**OBJECTIVE**
Take the data below and copy exactly the lines starting at the one with "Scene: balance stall" and finishing at the one with "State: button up", both included.
═════ DATA IN THIS EXERCISE ═════
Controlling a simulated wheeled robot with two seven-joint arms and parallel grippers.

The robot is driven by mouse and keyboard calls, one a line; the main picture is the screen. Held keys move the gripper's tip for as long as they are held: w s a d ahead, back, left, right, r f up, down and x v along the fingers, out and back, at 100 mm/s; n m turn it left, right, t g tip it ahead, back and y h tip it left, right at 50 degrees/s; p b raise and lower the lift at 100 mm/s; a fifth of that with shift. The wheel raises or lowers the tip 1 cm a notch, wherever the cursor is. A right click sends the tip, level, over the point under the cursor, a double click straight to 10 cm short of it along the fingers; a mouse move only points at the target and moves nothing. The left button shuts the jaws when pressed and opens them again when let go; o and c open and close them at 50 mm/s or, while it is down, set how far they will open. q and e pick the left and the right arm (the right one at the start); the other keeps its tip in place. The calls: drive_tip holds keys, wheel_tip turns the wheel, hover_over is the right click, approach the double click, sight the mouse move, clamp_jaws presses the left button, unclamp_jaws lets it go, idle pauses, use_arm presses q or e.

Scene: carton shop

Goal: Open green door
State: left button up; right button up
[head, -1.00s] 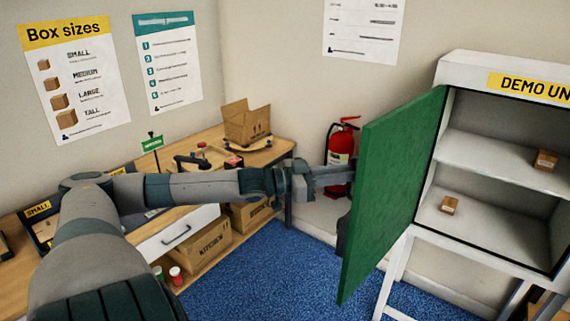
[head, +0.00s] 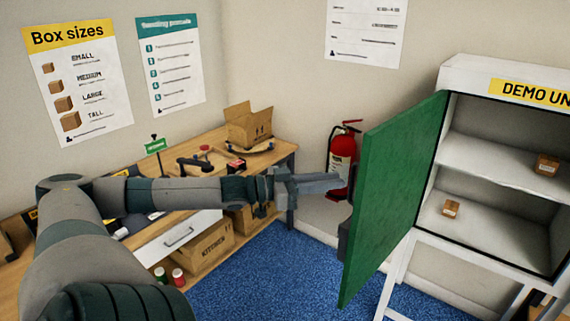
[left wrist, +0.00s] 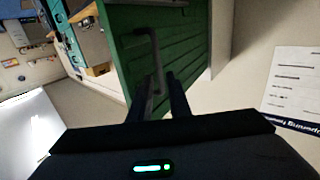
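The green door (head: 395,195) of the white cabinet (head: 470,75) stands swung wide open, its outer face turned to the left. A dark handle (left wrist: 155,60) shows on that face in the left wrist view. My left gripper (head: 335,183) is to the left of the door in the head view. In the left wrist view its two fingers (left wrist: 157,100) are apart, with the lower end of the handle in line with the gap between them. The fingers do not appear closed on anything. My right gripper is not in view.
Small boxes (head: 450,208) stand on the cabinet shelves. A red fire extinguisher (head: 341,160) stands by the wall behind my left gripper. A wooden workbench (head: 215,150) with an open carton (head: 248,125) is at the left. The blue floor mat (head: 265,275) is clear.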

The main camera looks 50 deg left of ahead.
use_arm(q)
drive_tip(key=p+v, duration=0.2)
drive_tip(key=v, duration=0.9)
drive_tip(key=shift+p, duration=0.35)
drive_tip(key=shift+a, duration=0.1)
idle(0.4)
═════
═════ DATA IN THIS EXERCISE ═════
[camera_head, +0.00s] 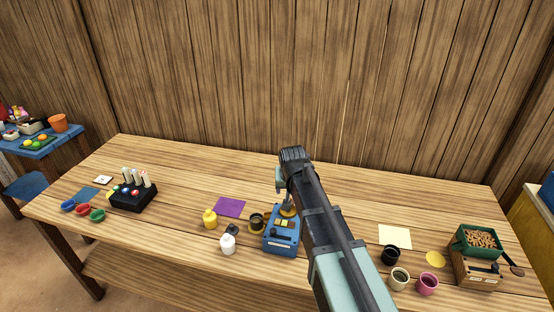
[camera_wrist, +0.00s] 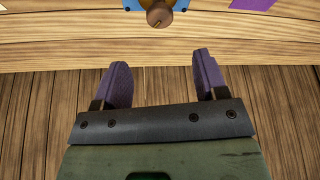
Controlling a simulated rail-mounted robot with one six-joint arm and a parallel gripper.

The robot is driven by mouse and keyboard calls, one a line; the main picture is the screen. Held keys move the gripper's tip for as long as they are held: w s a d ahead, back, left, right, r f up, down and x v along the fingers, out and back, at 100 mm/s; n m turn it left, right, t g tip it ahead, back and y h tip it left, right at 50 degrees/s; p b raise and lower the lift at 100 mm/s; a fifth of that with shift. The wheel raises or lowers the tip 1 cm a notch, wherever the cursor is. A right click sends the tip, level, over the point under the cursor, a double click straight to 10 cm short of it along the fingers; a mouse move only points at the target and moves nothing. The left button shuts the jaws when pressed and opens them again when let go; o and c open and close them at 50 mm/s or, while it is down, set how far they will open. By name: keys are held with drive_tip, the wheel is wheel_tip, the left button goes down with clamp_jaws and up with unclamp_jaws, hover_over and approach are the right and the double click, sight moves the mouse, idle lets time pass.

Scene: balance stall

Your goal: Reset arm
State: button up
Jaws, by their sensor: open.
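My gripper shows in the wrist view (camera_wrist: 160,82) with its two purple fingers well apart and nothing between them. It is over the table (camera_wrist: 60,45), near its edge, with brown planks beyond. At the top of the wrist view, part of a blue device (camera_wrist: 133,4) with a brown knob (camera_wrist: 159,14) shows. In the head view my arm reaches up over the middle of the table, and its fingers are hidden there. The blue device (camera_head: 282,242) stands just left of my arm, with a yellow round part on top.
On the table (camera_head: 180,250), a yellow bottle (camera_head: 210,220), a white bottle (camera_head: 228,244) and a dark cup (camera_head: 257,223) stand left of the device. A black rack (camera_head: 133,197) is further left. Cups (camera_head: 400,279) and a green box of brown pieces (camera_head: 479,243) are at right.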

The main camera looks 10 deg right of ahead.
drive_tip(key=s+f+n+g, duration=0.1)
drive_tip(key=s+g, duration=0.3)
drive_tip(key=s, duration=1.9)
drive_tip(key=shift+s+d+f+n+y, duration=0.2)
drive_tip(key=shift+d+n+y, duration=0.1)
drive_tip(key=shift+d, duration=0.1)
═════
**PROBLEM SOLUTION**
Scene: balance stall

Your goal: Reset arm
State: button up

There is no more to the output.